1. Main Script (main.js)

   • Create a SharedArrayBuffer large enough to hold one 32-bit integer (4 bytes).
   • Create an Int32Array view over it.
   • Initialize the counter at that memory location to 0.
   • Create two Worker threads, passing the SharedArrayBuffer to each of them.
   • Each worker will increment the counter a large number of times (e.g., 1 million).
   • Wait for both workers to signal that they are finished.
   • Read the final value from the SharedArrayBuffer using Atomics.load() and print it. The final value should be the sum of all increments (e.g., 2 million).

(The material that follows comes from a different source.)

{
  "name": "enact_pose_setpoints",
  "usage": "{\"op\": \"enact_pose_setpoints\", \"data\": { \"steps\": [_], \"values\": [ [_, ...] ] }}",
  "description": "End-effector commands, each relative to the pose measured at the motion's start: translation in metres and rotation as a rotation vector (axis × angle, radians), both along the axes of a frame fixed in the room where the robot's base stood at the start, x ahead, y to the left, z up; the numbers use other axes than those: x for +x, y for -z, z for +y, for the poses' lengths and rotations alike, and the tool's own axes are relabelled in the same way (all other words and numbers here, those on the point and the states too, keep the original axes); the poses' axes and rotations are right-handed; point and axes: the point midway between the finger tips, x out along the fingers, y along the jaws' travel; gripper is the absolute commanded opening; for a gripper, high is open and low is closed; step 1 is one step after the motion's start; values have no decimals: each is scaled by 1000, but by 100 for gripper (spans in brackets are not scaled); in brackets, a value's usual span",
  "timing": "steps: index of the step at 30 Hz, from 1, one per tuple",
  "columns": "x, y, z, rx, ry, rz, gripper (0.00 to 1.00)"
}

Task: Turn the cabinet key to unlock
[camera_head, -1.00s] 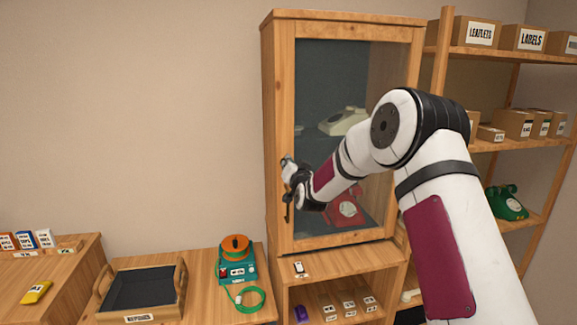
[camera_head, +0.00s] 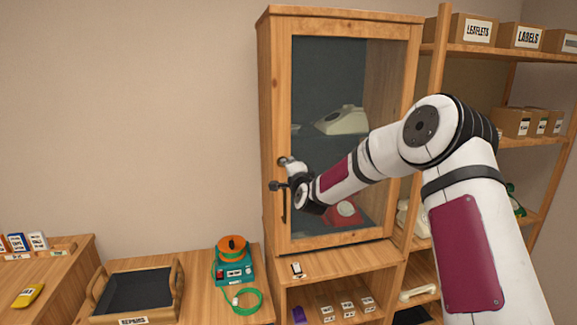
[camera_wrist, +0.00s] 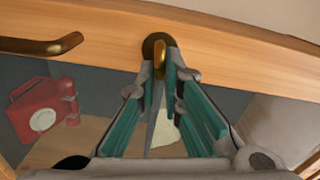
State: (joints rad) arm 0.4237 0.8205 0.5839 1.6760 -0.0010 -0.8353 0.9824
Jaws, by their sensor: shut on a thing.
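The wooden cabinet (camera_head: 274,100) has a glass-fronted door. Its brass key (camera_wrist: 159,55) sits in a dark round lock plate (camera_wrist: 152,44) on the door's wooden frame. The lock plate (camera_head: 283,160) shows on the left side of the door in the head view. My gripper (camera_wrist: 163,72) is shut on the key, its two fingertips on either side of the key's head. In the head view my gripper (camera_head: 289,166) is at the lock, and my wrist partly hides it. The door looks closed.
A dark door handle (camera_head: 284,208) hangs just below the lock; it shows brass in the wrist view (camera_wrist: 48,46). Behind the glass are a red phone (camera_wrist: 42,108) and a cream phone (camera_head: 343,120). A tray (camera_head: 138,290) and a teal device (camera_head: 233,268) stand lower left.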

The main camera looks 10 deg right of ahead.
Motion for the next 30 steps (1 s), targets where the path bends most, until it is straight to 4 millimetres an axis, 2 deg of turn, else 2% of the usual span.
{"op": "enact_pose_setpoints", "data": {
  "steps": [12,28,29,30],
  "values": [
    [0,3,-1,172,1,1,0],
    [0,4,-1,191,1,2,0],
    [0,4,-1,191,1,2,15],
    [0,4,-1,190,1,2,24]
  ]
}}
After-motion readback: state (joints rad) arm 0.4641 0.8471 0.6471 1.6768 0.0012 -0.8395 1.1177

2. Worker Script (worker.js)

   • Receive the SharedArrayBuffer via a message.
   • Create its own Int32Array view over the shared buffer.
   • In a tight loop, increment the shared counter using Atomics.add(). This is the key to thread safety.
   • When the loop is done, send a 'done' message back to the main thread.

The Goal

The final output on the main thread should be Final counter value: 2000000. If you were to use a non-atomic operation like view[0]++, you would likely get a final value less than 2 million due to race conditions, where one worker's read-modify-write cycle overwrites another's.

Things to Consider

• This is the only challenge that requires two separate files.
• SharedArrayBuffer is the core component that allows memory to be visible across threads.
• Why is Atomics.add(view, 0, 1) required instead of view[0]++? Research what a "race condition" is in the context of a read-modify-write operation.
• How does the main thread know when both workers are finished? You can use Promises to wait for the 'done' message from each worker. Promise.all is a good tool for this.
• This is shared mutable state; the correctness edge is the Atomics operation, not the typed-array assignment.

Operational Edge

Buffer memory problems usually come from lifetime, not from the Buffer API alone. Retain views deliberately, measure rss, external, and arrayBuffers together, bound queues before traffic spikes turn into retained memory, and copy small regions when keeping a view would pin a much larger backing store. Reuse buffers only when ownership is explicit; otherwise, a copy is often the safer optimization.